EOnline: É verdade que uma das primeiras canções que se lembra de ter cantado, ainda criança, é “Leãozinho”, de Caetano Veloso?
M. A.: Sim, a música brasileira chegou até mim por meio dele, minha primeira referência da MPB. Claro, depois conheci outros grandes artistas, como Chico Buarque, Tom Jobim, Vinicius de Moraes, Maria Bethânia, Nana Caymmi, Chico Buarque, Gilberto Gil, Elis Regina e João Gilberto. Ainda ontem estava pesquisando e redescobrindo muita MPB. Há muita identificação entre a música brasileira e a cabo-verdiana, tanto em riqueza harmônica quanto melódica.

EOnline: Mas como a música brasileira chegou a você?
M. A.: Parece que foi coisa do destino. Veja só: o meu padrinho, um primo que quando nasci tinha 14 anos – o que por si só já é curioso, porque padrinhos normalmente são tios, avós, pessoas mais velhas, mas dificilmente primos adolescentes – era o único membro da família que tocava e cantava. E vendo que eu me interessava desde pequena, me incentivou e me apresentou diversos artistas, Caetano entre eles.

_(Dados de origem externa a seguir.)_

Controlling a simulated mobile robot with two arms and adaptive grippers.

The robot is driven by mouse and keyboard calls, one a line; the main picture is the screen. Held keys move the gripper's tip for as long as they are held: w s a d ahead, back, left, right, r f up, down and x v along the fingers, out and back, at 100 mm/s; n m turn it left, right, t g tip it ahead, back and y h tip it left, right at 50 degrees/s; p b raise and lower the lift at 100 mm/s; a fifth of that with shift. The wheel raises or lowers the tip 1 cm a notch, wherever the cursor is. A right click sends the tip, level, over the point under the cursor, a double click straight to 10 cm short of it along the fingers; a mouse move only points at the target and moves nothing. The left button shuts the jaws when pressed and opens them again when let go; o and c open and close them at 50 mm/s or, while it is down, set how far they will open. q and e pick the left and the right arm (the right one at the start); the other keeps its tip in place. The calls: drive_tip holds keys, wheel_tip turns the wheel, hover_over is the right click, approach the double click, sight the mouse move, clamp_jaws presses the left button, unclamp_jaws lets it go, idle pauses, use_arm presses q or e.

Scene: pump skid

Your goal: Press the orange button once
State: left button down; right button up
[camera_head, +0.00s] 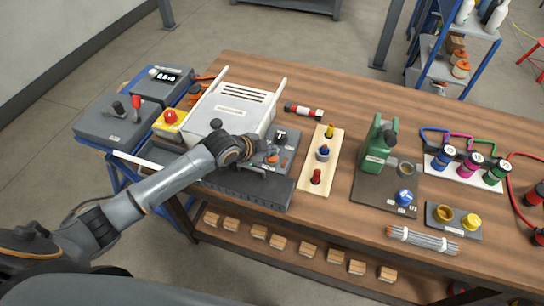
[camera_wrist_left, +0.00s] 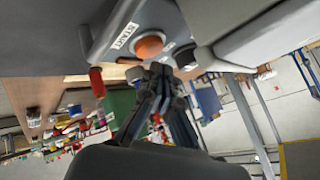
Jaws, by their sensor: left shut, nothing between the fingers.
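The grey control box has a round orange button (camera_wrist_left: 149,46) beside a START label (camera_wrist_left: 125,36) in the left wrist view. In the head view orange shows on the grey box (camera_head: 272,159), just right of my left gripper (camera_head: 262,146). My left gripper is shut and empty. In the left wrist view its fingertips (camera_wrist_left: 160,72) are close to the orange button, a little below it in the picture. I cannot tell whether they touch it. My right gripper is not in view.
A white-topped pump unit (camera_head: 235,108) stands behind the grey box. A yellow box with a red button (camera_head: 170,117) is left of it.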

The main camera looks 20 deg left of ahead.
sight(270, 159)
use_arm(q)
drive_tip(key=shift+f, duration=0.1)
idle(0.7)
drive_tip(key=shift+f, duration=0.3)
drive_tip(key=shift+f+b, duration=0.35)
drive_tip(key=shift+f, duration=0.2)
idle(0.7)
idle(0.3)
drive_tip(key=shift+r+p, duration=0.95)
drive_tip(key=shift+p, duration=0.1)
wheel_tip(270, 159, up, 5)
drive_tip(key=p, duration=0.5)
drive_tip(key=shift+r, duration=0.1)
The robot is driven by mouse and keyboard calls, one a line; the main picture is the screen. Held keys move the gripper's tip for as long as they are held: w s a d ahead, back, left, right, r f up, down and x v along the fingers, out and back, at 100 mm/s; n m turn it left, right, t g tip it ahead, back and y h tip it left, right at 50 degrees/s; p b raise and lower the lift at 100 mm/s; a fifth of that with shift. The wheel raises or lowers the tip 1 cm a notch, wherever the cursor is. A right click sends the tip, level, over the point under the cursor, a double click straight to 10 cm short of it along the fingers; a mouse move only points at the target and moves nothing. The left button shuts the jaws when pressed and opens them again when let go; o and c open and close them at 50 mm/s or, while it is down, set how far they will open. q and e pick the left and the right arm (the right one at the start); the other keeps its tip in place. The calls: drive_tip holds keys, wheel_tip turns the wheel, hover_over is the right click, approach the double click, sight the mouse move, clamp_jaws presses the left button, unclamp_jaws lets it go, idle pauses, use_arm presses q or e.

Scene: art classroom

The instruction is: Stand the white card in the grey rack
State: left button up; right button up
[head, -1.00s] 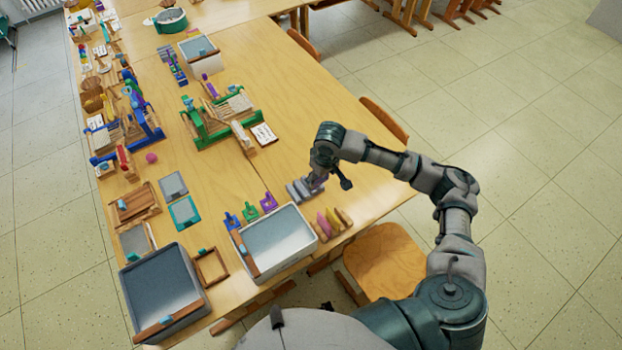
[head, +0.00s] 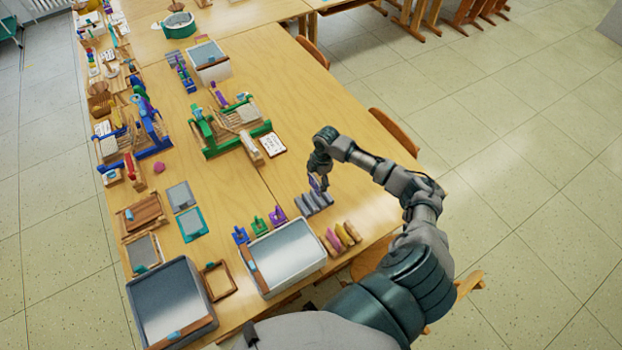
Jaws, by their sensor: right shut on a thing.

EOnline: Você gravou um depoimento no DVD da Mart’nália avaliando que a ponte invisível que historicamente liga a África ao Brasil às vezes parece não ser usada. Ao assumir tantas influências da nossa música e estabelecer parcerias aqui (entre elas com Mariana Aydar e Marcia Castro, que representam ainda grande amigas) você entende a sua trajetória como um esforço de fortalecer esse elo?
M. A.: Não, isto não é uma missão para mim, até porque não tenho a pretensão grandiosa de assumir esse papel. Mas vejo o intercâmbio artístico como uma consequência natural dessa ponte: já gravei com diversos artistas brasileiros, tenho fortes afinidades com eles, então na prática essa ponte vem sendo mais usada. 

EOnline: Em novembro de 2013 você apresentou “Lovely Difficult” no festival Black 2 Black (Rio de Janeiro). Naquela época, o álbum tinha poucos meses de lançamento. Como vem sendo amadurecer este trabalho em turnê mundial?
M. A.: A recepção naquele show foi incrível. Aliás, o público brasileiro sempre arruma um jeito de me surpreender. De novembro para cá o trabalho cresceu muito, são mais de seis meses de estrada... Naquela ocasião não fiz o show inteiro, minha participação foi de uma hora, enquanto agora faremos dois shows completos, com noventa minutos de duração cada. A propósito, quantos lugares tem o teatro do Sesc Pinheiros?

EOnline: São 1.010 lugares.
M. A.: Uau, é muito grande! Já estou ansiosa para os shows.